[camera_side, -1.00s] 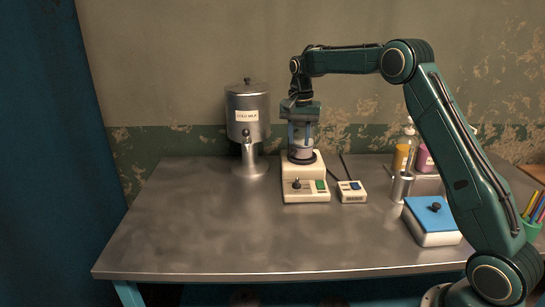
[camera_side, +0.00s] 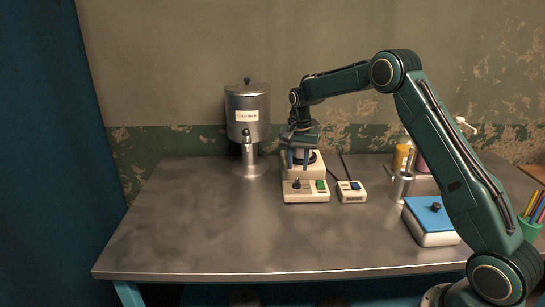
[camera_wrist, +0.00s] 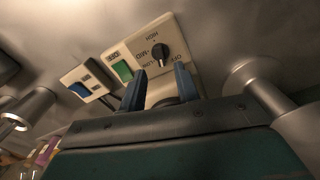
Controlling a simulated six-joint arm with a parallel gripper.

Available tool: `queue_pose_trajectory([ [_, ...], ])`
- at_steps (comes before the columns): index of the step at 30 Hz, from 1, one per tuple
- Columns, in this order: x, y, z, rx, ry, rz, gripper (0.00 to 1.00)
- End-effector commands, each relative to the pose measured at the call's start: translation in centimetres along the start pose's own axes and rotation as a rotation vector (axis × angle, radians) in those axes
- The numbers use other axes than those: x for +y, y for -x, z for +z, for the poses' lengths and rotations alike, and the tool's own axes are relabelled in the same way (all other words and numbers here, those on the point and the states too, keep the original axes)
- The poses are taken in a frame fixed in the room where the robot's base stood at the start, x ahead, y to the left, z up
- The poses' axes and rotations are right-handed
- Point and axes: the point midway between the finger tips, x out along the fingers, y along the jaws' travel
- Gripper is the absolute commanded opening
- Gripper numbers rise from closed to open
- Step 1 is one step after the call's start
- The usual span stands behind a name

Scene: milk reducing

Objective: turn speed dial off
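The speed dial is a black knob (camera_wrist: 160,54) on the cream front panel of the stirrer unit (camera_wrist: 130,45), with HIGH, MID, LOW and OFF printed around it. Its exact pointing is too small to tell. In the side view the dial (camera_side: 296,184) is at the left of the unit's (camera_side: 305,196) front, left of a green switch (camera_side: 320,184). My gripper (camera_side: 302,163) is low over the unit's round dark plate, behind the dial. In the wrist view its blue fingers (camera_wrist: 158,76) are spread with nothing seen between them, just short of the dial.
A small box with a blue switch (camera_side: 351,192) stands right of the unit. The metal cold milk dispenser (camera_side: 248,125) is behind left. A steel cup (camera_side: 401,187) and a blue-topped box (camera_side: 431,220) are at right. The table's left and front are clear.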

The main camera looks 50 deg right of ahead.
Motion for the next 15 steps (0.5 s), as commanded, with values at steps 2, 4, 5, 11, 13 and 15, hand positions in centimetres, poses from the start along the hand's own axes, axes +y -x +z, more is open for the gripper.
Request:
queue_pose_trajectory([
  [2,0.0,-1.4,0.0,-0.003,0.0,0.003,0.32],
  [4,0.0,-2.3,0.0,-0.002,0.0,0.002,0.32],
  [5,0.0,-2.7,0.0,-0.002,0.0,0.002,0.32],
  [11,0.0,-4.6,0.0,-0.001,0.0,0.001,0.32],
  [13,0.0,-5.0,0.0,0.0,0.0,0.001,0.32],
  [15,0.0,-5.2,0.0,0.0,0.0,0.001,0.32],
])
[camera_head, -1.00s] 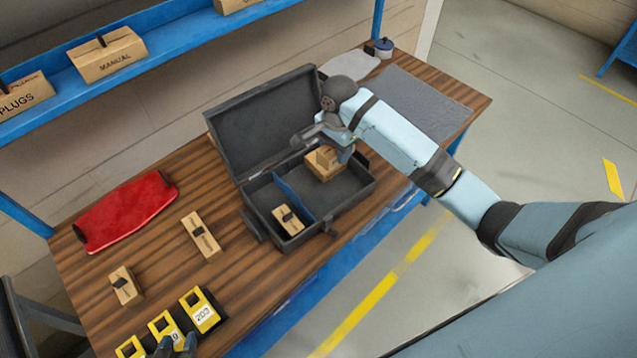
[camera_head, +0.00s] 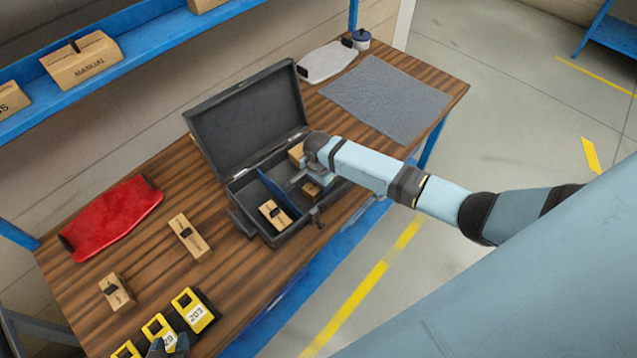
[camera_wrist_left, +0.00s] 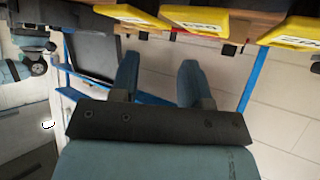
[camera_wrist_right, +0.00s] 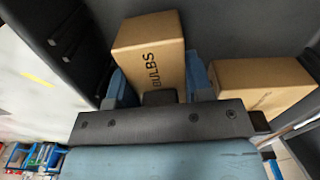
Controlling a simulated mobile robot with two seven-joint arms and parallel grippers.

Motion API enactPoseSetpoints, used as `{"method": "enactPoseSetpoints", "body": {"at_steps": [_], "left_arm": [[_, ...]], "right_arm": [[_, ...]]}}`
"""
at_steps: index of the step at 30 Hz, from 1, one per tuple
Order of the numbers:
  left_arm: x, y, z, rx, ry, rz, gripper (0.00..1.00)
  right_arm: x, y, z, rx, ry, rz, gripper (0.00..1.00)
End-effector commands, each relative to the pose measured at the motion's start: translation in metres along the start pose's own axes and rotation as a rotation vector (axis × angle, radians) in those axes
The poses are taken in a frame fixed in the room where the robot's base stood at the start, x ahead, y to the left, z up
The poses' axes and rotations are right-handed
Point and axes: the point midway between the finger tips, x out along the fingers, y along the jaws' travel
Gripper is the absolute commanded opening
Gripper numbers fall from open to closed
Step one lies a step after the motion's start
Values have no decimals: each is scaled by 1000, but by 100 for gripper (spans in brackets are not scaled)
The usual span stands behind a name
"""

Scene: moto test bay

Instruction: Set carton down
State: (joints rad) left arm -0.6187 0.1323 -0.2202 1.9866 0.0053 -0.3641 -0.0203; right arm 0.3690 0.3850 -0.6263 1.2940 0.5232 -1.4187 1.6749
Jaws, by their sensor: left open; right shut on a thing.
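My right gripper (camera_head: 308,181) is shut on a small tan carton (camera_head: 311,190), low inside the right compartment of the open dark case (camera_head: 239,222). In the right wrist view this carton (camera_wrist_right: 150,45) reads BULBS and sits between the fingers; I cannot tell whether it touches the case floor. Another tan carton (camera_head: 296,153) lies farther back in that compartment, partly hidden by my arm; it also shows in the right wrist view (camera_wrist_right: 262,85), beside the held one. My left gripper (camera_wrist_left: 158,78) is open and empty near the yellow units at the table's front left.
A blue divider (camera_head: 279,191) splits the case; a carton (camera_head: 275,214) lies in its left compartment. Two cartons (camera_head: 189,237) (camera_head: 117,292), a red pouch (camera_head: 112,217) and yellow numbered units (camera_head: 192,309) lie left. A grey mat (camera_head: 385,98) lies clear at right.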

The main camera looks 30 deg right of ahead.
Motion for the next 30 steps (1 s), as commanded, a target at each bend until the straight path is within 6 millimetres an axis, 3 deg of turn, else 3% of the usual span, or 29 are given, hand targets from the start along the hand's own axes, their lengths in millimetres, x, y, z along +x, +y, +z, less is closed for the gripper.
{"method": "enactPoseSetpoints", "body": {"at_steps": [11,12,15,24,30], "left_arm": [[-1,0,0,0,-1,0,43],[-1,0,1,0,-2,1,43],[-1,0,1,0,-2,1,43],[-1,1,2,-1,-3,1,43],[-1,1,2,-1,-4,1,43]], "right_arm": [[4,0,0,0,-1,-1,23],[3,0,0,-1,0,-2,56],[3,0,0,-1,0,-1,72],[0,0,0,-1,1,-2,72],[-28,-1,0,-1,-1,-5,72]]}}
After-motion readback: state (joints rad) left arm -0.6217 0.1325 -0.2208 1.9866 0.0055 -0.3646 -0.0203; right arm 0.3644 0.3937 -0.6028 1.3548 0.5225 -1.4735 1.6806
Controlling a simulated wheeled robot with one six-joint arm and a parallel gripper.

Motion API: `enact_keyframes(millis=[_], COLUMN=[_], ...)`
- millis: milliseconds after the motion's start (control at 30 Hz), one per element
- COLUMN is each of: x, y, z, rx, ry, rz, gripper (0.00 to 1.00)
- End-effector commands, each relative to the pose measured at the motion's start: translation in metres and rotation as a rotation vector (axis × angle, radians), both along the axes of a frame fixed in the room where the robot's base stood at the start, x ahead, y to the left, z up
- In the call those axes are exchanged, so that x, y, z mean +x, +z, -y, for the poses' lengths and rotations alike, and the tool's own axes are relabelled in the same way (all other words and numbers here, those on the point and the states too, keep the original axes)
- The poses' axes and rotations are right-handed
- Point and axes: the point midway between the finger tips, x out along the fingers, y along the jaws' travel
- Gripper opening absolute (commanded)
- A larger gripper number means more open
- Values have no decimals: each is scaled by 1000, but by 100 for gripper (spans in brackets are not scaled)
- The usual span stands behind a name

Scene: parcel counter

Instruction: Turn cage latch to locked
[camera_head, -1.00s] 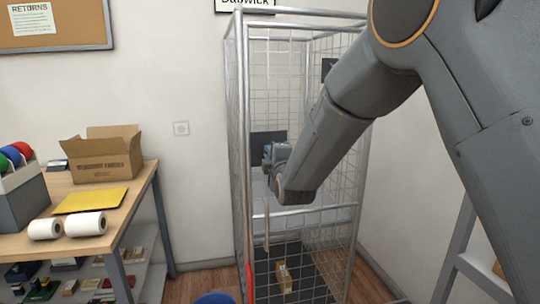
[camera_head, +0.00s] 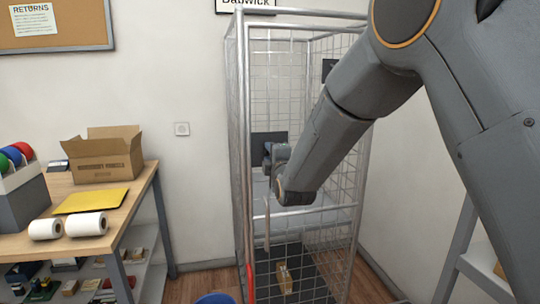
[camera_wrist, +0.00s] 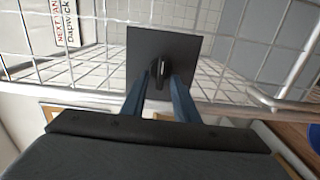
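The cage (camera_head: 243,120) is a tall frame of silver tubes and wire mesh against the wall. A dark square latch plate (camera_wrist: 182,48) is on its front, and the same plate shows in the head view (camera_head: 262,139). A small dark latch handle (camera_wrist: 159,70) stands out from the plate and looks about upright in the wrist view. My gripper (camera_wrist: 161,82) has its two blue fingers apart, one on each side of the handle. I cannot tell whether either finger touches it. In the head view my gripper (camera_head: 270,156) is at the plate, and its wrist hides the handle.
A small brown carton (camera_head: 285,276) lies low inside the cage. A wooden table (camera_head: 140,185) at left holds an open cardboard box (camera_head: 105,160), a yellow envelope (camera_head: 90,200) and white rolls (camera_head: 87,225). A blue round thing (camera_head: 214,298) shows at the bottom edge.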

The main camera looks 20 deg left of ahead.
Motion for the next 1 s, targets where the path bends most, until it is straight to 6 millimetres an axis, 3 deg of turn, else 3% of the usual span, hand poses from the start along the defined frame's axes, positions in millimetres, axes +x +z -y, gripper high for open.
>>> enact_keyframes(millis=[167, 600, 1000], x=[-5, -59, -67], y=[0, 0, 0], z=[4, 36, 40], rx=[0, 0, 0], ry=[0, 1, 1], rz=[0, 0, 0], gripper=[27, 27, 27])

# # # # #

> Short task
Take the line that contains "- Gripper is the absolute commanded opening", the line that contains "Scene: milk reducing", and all lines between, and give them again exactly; include no other line.

> Reply
- Gripper is the absolute commanded opening
- Gripper numbers rise from closed to open
- Step 1 is one step after the call's start
- The usual span stands behind a name

Scene: milk reducing

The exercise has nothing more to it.